At least 90 are claims of excessive force by alleged victims or witnesses to brutality, the Independent Police Complaints Commission (IPCC) said.

A post mortem has revealed Ian Tomlinson, 47, died from internal bleeding after being assaulted by police during the demonstrations. Mr Tomlinson, a newspaper seller, was not a protester. A police officer has been interviewed under caution on suspicion of manslaughter.

Another alleged victim of police brutality, Nicola Fisher, who was on her way to attend a vigil for Mr Tomlinson, was also assaulted by police. Video footage exists of both events.

A third member of the public, a 23-year-old man, has also made a complaint about excessive force. He alleged he was assaulted at a police cordon on Cornhill some time between 6pm and 7pm on April 1. Scotland Yard is trying to identify the officer involved. All three cases have been referred to the IPCC.

Journalist Jason Parkinson, 39, says he was also subjected to police brutality' while covering the demonstrations.

"I was following the march to the Bank of England," he said. "It was probably the most brutal violence I have seen since May Day 2000 (when about 150,000 people marched in London during anti-capitalist demonstrations).

"This was indiscriminate attacks on people doing nothing wrong.

"When I got to Threadneedle Street I was hit repeatedly. There was a lot of pushing going on and I was having terrible trouble trying to film. I ended up right at the front of a group of protesters. There was a baton charge by police. When that charge came in it was completely indiscriminate.

"Two officers came towards me and went for the camera with batons.

I pulled my camera out of reach of their batons and started yelling press' at them. When they missed the camera that's when about six or seven blows came down on my head from telescopic batons.

"If there had been anywhere to fall back to I probably would have fallen down, but there wasn't. I went on filming because I had to do my job.

"In the thick of it, when you get an injury, you do not really feel it until the next day. The next day I had a dull headache - that was concussion and it lasted about three days."

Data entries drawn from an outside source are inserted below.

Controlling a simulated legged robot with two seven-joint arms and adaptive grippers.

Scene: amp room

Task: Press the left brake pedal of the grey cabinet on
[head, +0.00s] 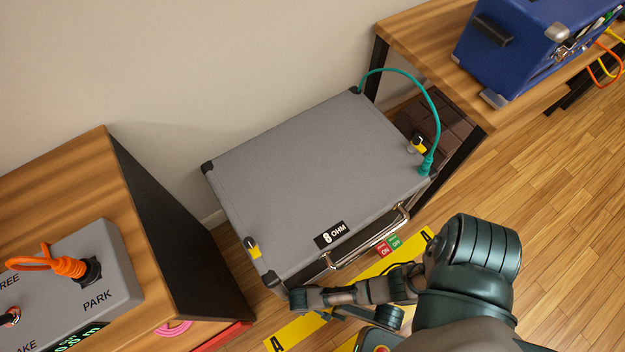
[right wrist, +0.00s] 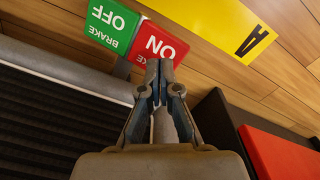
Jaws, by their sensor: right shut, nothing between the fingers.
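The grey cabinet (head: 305,170) stands by the wall, marked "8 OHM". By its front right, a red ON plate (head: 382,250) and green OFF plate (head: 395,242) show. In the right wrist view, a red BRAKE ON plate (right wrist: 160,44) and green BRAKE OFF plate (right wrist: 110,23) lie just beyond my right gripper (right wrist: 159,66). They seem to be the left pedal, which my arm hides in the head view. My right gripper (head: 298,300) is shut and empty at the cabinet's front left corner. Its fingertips overlap the red plate's edge; contact is unclear. My left gripper is not in view.
A wooden bench (head: 55,185) with a grey PARK box (head: 110,260) stands left, with a red item (head: 225,338) low at its front. A blue case (head: 530,45) sits on the right bench. Yellow floor tape (head: 285,333) runs along the cabinet. Floor at right is clear.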

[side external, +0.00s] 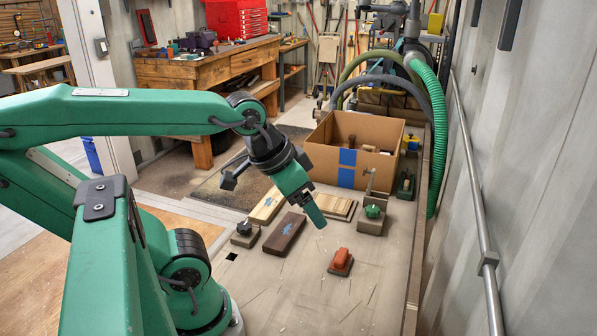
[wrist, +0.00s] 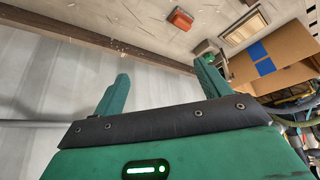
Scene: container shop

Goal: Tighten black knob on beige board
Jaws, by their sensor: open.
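A black knob (side external: 244,227) stands on a small beige-grey board (side external: 244,239) at the left of the bench group in the side view. I cannot tell how tight it is. My gripper (side external: 314,211) hangs tilted above the bench, to the right of the black knob and apart from it. In the wrist view the fingers of my gripper (wrist: 163,82) are spread with nothing between them. The black knob and its board are not visible to me in the wrist view.
A dark brown block (side external: 284,233) and pale boards (side external: 268,206) lie near the knob. An orange-red piece (side external: 341,258) sits in front; a green-knobbed fixture (side external: 373,211) stands right. An open cardboard box (side external: 325,160) stands behind. The front bench is mostly clear.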

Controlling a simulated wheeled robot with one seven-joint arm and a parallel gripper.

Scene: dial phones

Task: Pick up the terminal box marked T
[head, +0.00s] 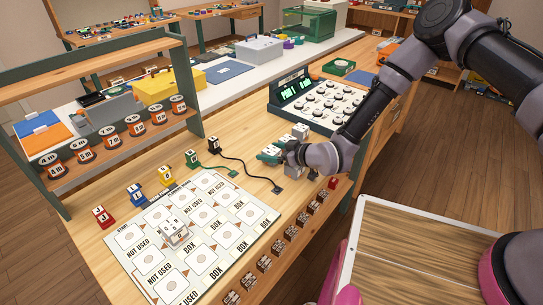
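I cannot make out a letter T on any box. A white box (174,232) with dark marks on top sits on the printed mat (135,237). Pale grey-white box shapes (300,131) stand just behind my gripper (268,156), with their markings unreadable. My gripper is low over the bench, right of the black cable, with teal-green parts at its end. It is small and partly covered by my own wrist, so its opening and anything between the fingers cannot be told.
Red (103,216), blue (136,195), yellow (166,175), green (192,158) and black (213,145) plug blocks line the mat's back edge. Several brown blocks (264,263) line the front. A dial panel (318,98) stands behind my gripper. A shelf holds orange reels (109,137).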

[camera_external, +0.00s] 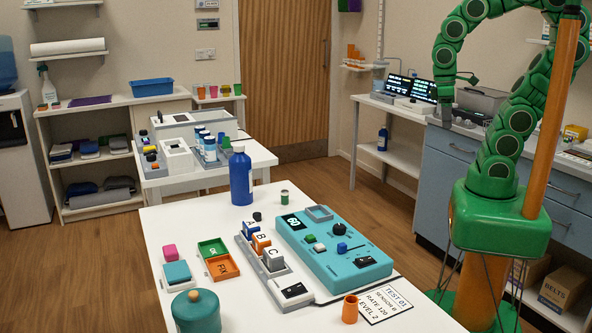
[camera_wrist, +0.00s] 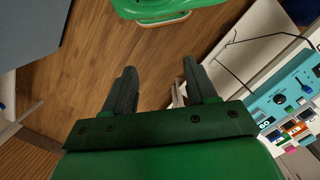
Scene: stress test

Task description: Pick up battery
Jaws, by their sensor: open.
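I cannot identify the battery with certainty. A small upright cylinder (camera_external: 284,198) with a green band, near the blue bottle at the back of the white table (camera_external: 190,226), may be it; its label is too small to read. My gripper (camera_external: 446,118) hangs high at the right, well away from the table. In the wrist view my gripper (camera_wrist: 160,85) has its two dark fingers spread apart with nothing between them, above the wood floor. The small cylinder is not discernible there.
The table bears a teal device (camera_external: 352,262), a grey rack (camera_external: 262,262) with lettered blocks, a blue bottle (camera_external: 241,178), a teal pot (camera_external: 196,310) and an orange cup (camera_external: 350,308). A second white table (camera_external: 160,172) stands behind. Blue-grey cabinets (camera_external: 455,170) stand at right.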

Parkinson claims his experience was not unique. He said: "I saw them punching and kicking journalists. From the very beginning they did nothing but assault the press. Because of the way it has been for the last few years with the Metropolitan Police, everybody who covers these things has a press card clearly visible.

"A figure carrying ten grand of equipment is not a violent thug. It is obvious they are press.

"The press covering these protests have been increasingly injured in the last two years.

"I was wearing shin pads because you have to be prepared, I wear a very sturdy helmet. If you are on the front line the first thing they do is start kicking out at you. The baton charge on the press shows how indiscriminate it is.

"The police do not care who you are, you are fair game. It has been worse in the last 18 months to two years.

"I would say attacks on peaceful protesters is simply to discourage people from protesting, and it is the same as attacks on the press.

"I am not sure if it has come from the mentality of certain officers who detest protesters and the press who are covering it, but they do obviously hate us. It is a matter of catching it on film to expose individual officers and their attitude."

The Metropolitan Police declined to comment on Mr Parkinson's allegations.